Il “barista” è, in questo caso, un figura simbolica perché costituita, in realtà, da tre persone diverse.
Il primo è Andrea (che è a sua volta costituito dalla sommatoria di tre fratelli) al quale non devi dire nulla. Sa perfettamente quali siano le fisime della clientela. La percentuale di caffè “azzeccati” (cioè non troppo acidi) supera, nel suo caso, il 95%. E questo dato insuperabile lo rende il caffè “della mattina”.
In tutti gli altri momenti della giornata, purtroppo, lo spazio “bar” è in comune con lo spazio “pizzeria” per cui la commissione tra dolce e salato, almeno per me, funziona poco. Certo che vederlo mentre, con inaspettata grazia, accarezza la pasta lievita o coccola un centinaio di supplì, gli attribuisce un valore tutto speciale. A qualcuno ancora piace il proprio lavoro.
Federico è il titolare della “Cannoleria siciliana”, laddove, a seconda del “fuochista”, la percentuale di successo è molto variabile. Ma, onestamente, il cannolo (nella sua ricetta originale, materia prima compresa) vale ogni rischio. Diciamo che, male che vada, la media non può che essere per forza sulla sufficienza piena. Anche qui non manca il salato (in specie le arancine), ma non le friggono in loco, per cui non si avverte alcun odore sovrastante quello della caffeina.
Infine, Wei. Una signora cinese di una bellezza che si fatica a correlare all’età, peraltro incomprensibile. Ci sarà un segreto che ancora non vogliono rivelare e che non ho occasione di approfondire.
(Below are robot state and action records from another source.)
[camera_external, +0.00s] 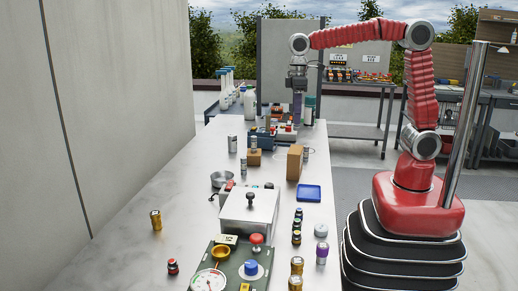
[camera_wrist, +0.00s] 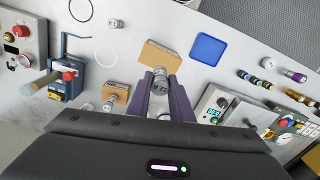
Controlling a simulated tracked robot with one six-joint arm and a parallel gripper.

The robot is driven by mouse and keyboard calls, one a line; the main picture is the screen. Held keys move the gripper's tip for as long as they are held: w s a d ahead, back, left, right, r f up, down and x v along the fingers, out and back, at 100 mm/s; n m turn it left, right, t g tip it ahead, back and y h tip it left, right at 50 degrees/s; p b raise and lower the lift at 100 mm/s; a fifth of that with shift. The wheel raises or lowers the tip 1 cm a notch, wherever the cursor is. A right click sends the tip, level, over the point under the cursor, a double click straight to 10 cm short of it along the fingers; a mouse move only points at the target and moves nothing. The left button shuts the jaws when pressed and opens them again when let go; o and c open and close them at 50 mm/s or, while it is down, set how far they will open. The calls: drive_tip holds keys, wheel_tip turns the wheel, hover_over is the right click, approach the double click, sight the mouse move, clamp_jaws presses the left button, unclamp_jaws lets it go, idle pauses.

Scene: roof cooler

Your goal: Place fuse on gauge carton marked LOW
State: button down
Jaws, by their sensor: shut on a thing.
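My gripper (camera_wrist: 161,78) is shut on a silver, capped fuse (camera_wrist: 160,85) with dark lettering, seen between the purple fingers in the wrist view. In the external view my gripper (camera_external: 298,103) hangs over the far part of the bench, and the fuse cannot be made out there. A tall brown carton (camera_external: 294,163) stands near the bench's right edge; in the wrist view this carton (camera_wrist: 160,56) lies just beyond the fingertips. A smaller brown carton (camera_external: 254,158) stands to its left, with a small metal cylinder at it in the wrist view (camera_wrist: 118,91). No LOW mark is readable.
A blue tray (camera_external: 308,193) lies right of the tall carton. A silver box with a knob (camera_external: 249,214) and a green gauge panel (camera_external: 232,265) fill the near bench. Several small cylinders stand along the right edge. The near left bench is mostly clear.

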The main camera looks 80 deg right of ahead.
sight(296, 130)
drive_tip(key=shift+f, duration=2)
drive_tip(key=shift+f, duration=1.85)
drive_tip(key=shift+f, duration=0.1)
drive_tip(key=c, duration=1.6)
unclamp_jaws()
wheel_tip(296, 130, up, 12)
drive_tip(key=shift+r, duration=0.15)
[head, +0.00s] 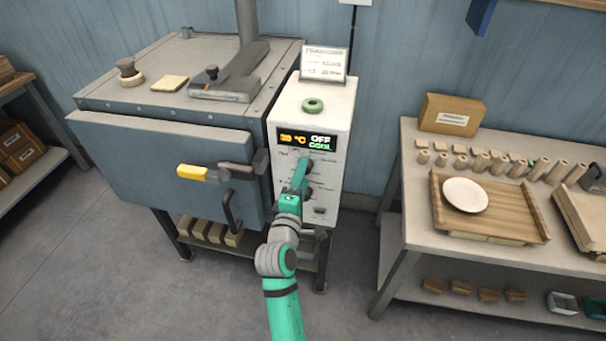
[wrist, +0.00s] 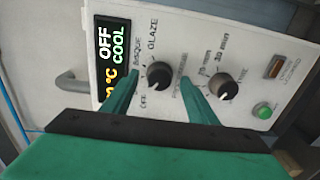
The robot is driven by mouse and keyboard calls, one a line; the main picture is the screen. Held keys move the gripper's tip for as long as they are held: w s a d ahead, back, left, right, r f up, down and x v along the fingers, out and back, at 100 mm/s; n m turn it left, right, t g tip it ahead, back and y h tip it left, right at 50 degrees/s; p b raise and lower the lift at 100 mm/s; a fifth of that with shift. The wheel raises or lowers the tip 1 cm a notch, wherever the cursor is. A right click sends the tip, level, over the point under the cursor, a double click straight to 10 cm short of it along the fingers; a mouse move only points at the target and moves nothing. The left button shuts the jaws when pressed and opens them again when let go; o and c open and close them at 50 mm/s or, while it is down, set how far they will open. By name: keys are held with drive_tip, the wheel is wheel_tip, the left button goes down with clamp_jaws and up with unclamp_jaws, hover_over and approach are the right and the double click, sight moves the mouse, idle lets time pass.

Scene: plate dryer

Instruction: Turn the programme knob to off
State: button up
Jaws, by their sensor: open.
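The programme knob (wrist: 158,74) is a round black knob on the white control panel (wrist: 178,40) in the wrist view. OFF, BISQUE and GLAZE are printed around it, and its pale pointer mark seems to face the OFF side. The display (wrist: 110,60) reads OFF and COOL; in the head view the display (head: 306,139) also shows 30 °C. My gripper (wrist: 158,84) is open, with one green finger on each side of the knob and gaps visible between. In the head view my gripper (head: 302,168) is at the panel and hides the knob.
A second black knob (wrist: 224,88) with minute marks and a green button (wrist: 263,111) are beside it. The dryer door (head: 150,165) with its yellow-ended handle (head: 203,174) is left of the panel. A table with a white plate (head: 466,195) stands at right.

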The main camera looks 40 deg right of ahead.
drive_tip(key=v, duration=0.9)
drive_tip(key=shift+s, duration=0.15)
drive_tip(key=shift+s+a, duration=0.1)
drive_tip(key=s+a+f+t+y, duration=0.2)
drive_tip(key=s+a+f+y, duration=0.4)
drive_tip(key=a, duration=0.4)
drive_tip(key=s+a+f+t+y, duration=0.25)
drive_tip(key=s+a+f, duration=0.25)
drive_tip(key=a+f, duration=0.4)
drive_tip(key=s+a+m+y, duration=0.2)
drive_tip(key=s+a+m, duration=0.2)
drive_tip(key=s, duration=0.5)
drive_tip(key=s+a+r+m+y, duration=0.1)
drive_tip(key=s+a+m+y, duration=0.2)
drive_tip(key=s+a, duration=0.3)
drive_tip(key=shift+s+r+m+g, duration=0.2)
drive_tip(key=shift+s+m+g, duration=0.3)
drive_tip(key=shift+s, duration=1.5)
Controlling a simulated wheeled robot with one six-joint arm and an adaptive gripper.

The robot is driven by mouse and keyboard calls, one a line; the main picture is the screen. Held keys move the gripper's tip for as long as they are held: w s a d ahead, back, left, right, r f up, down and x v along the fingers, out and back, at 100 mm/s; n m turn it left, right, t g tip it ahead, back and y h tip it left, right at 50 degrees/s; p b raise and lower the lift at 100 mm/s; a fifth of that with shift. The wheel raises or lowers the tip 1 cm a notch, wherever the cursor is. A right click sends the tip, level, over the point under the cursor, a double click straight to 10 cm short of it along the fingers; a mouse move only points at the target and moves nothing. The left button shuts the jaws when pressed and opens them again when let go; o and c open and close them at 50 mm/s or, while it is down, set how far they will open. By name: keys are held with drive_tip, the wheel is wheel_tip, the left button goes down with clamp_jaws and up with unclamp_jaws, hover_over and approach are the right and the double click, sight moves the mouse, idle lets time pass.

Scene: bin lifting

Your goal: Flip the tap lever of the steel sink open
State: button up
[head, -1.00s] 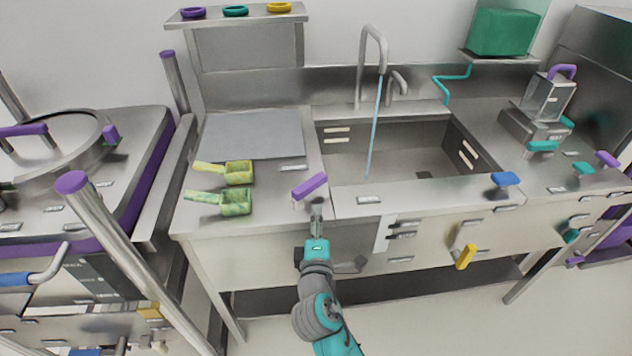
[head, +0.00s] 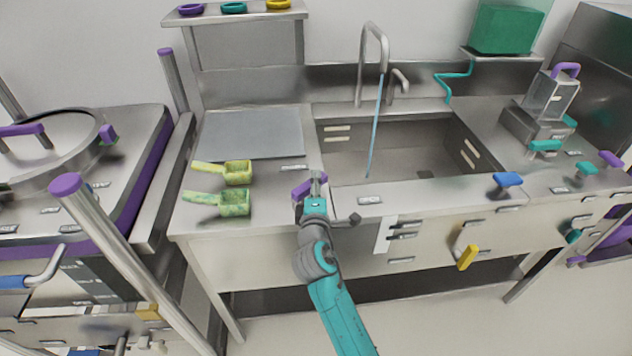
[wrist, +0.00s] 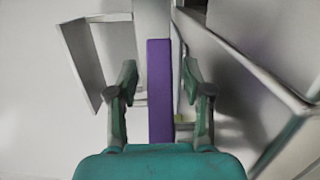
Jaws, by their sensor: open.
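The steel sink (head: 447,148) has a tall curved tap (head: 360,72) at its back. A thin pale blue line (head: 376,125) runs from the spout into the basin. A purple lever (head: 301,190) stands on the counter's front edge left of the basin, partly hidden by my gripper (head: 316,177). In the wrist view, a purple bar (wrist: 160,115) lies between the two fingers of my open gripper (wrist: 158,78). The fingers stand apart on either side of it; I see a gap on each side.
Two yellow-green scoops (head: 220,204) lie on the counter to the left. A blue handle (head: 507,180) and a yellow handle (head: 467,257) are on the front at right. A steel post with a purple cap (head: 65,185) stands at left.

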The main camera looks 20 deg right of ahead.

Qui, infatti, il caffè è consumato indirettamente, in quanto offerto alla nostra giornalaia. Un modo per mandarle un pensiero, anche quando non acquisto il giornale.
Evidentemente, il caffè ci piace ma anche le persone che lo preparano. Un momento dedicato a noi ed a loro.
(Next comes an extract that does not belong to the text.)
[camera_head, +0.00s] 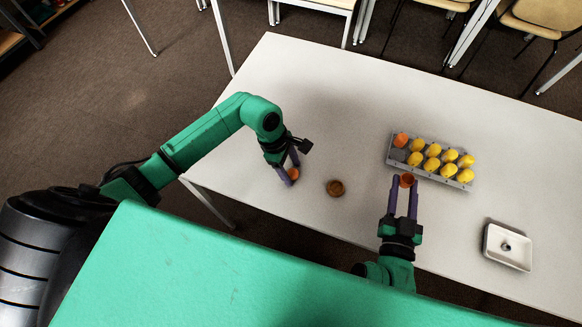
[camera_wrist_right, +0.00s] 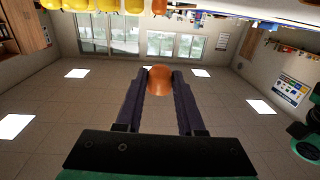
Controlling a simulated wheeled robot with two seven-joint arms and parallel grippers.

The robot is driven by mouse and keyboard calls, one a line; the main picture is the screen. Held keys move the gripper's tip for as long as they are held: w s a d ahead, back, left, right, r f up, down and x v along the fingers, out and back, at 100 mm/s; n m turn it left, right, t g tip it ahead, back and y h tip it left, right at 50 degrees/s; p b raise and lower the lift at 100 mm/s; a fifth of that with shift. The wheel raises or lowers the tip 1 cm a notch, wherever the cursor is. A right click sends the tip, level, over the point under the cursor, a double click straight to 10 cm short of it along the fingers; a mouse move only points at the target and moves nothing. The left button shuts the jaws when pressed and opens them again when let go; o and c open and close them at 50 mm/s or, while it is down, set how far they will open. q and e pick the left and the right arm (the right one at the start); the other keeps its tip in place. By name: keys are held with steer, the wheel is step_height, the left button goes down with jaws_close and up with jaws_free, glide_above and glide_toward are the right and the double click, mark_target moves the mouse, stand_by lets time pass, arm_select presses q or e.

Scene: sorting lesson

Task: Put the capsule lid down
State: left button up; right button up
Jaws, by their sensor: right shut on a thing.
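My right gripper (camera_head: 402,184) is shut on a small orange piece (camera_head: 407,180), which looks like the capsule lid. Seen from above, it has a darker, hollow-looking middle. In the right wrist view the orange piece (camera_wrist_right: 159,80) sits between the two dark fingertips. It is held just in front of the grey tray's near edge; its height above the table is unclear. My left gripper (camera_head: 292,170) is at the table's left part, with another orange piece (camera_head: 293,174) between or beside its fingertips. I cannot tell whether it grips that piece.
A brown round piece (camera_head: 335,188) lies on the white table (camera_head: 330,95) between my grippers. The grey tray (camera_head: 432,174) holds several yellow capsules and one orange one, with an empty-looking place at its left. A white dish (camera_head: 493,256) with a small dark thing stands right. The table's back is clear.

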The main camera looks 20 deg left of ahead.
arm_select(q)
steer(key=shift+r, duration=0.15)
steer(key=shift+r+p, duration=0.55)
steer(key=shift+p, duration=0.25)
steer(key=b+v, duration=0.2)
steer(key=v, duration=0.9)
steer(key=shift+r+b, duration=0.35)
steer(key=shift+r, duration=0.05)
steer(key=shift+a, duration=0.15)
Quando parto per la corsa, inevitabilmente, a seconda dei percorsi, passo per un saluto “volante” ad uno di loro. In qualche caso, al ritorno, ho perfino scroccato una tazza per compensare il down da pressione bassa.
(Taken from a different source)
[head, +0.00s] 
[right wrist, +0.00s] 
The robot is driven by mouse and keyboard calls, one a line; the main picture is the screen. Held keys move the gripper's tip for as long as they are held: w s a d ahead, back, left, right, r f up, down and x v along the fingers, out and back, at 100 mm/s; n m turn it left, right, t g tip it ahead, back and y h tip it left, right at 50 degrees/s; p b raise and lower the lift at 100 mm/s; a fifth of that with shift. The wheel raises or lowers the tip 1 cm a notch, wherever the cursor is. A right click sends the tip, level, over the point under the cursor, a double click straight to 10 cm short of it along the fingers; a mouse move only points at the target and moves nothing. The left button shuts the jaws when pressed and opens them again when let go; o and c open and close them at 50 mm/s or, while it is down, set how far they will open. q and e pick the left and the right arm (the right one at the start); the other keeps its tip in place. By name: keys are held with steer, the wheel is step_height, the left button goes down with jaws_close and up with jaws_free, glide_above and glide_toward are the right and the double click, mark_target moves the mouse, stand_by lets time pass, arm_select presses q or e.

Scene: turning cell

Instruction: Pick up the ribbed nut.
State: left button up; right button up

Il caffè si può fare anche a casa. Viene buono e costa pure meno. Ma, così, si staccano i contatti con le persone. Da soli non siamo gli stessi di quando siamo “connessi” agli altri. Del resto, se così non fosse, perché “agganciamo” altri podisti nelle gare o in allenamento?
Il caffè, ovvero una metafora del social vivere.